## TASK INSTRUCTIONS:
Would you transcribe all of the data exactly, down to the last character?

* Start DATASET SECTION *

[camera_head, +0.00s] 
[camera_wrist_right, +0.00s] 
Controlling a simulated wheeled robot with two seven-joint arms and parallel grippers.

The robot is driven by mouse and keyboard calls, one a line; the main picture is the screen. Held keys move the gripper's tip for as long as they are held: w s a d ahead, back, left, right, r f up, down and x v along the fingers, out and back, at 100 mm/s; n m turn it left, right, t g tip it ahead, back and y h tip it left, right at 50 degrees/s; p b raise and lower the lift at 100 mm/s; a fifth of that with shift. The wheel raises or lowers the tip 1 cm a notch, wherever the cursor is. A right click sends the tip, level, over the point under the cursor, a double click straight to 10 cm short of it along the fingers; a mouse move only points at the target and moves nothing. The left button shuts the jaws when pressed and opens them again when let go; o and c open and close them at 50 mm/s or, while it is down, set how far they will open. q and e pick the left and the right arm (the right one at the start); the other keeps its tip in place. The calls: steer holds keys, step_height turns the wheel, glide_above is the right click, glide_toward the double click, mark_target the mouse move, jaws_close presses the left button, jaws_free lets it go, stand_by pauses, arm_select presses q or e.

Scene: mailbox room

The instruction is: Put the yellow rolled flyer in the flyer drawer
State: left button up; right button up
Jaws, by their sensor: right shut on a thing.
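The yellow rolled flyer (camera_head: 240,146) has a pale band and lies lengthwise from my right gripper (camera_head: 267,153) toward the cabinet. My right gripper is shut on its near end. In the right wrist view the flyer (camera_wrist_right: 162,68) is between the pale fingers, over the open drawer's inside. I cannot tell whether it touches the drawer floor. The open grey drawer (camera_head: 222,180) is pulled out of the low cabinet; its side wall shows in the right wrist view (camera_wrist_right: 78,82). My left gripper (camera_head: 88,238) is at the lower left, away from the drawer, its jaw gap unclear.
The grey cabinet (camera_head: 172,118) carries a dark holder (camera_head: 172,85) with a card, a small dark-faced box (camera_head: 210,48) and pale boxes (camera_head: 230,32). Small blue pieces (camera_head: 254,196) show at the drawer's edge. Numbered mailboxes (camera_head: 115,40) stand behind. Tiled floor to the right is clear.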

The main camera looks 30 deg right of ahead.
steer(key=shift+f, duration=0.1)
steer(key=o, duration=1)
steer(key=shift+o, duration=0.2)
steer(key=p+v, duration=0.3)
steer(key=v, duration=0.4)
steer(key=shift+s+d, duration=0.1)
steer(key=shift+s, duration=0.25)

* End DATASET SECTION *

## FULL RESPONSE:
[camera_head, +0.00s] 
[camera_wrist_right, +0.00s] 
Controlling a simulated wheeled robot with two seven-joint arms and parallel grippers.

The robot is driven by mouse and keyboard calls, one a line; the main picture is the screen. Held keys move the gripper's tip for as long as they are held: w s a d ahead, back, left, right, r f up, down and x v along the fingers, out and back, at 100 mm/s; n m turn it left, right, t g tip it ahead, back and y h tip it left, right at 50 degrees/s; p b raise and lower the lift at 100 mm/s; a fifth of that with shift. The wheel raises or lowers the tip 1 cm a notch, wherever the cursor is. A right click sends the tip, level, over the point under the cursor, a double click straight to 10 cm short of it along the fingers; a mouse move only points at the target and moves nothing. The left button shuts the jaws when pressed and opens them again when let go; o and c open and close them at 50 mm/s or, while it is down, set how far they will open. q and e pick the left and the right arm (the right one at the start); the other keeps its tip in place. The calls: steer holds keys, step_height turns the wheel, glide_above is the right click, glide_toward the double click, mark_target the mouse move, jaws_close presses the left button, jaws_free lets it go, stand_by pauses, arm_select presses q or e.

Scene: mailbox room

The instruction is: Put the yellow rolled flyer in the flyer drawer
State: left button up; right button up
Jaws, by their sensor: right shut on a thing.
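The yellow rolled flyer (camera_head: 240,146) has a pale band and lies lengthwise from my right gripper (camera_head: 267,153) toward the cabinet. My right gripper is shut on its near end. In the right wrist view the flyer (camera_wrist_right: 162,68) is between the pale fingers, over the open drawer's inside. I cannot tell whether it touches the drawer floor. The open grey drawer (camera_head: 222,180) is pulled out of the low cabinet; its side wall shows in the right wrist view (camera_wrist_right: 78,82). My left gripper (camera_head: 88,238) is at the lower left, away from the drawer, its jaw gap unclear.
The grey cabinet (camera_head: 172,118) carries a dark holder (camera_head: 172,85) with a card, a small dark-faced box (camera_head: 210,48) and pale boxes (camera_head: 230,32). Small blue pieces (camera_head: 254,196) show at the drawer's edge. Numbered mailboxes (camera_head: 115,40) stand behind. Tiled floor to the right is clear.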

The main camera looks 30 deg right of ahead.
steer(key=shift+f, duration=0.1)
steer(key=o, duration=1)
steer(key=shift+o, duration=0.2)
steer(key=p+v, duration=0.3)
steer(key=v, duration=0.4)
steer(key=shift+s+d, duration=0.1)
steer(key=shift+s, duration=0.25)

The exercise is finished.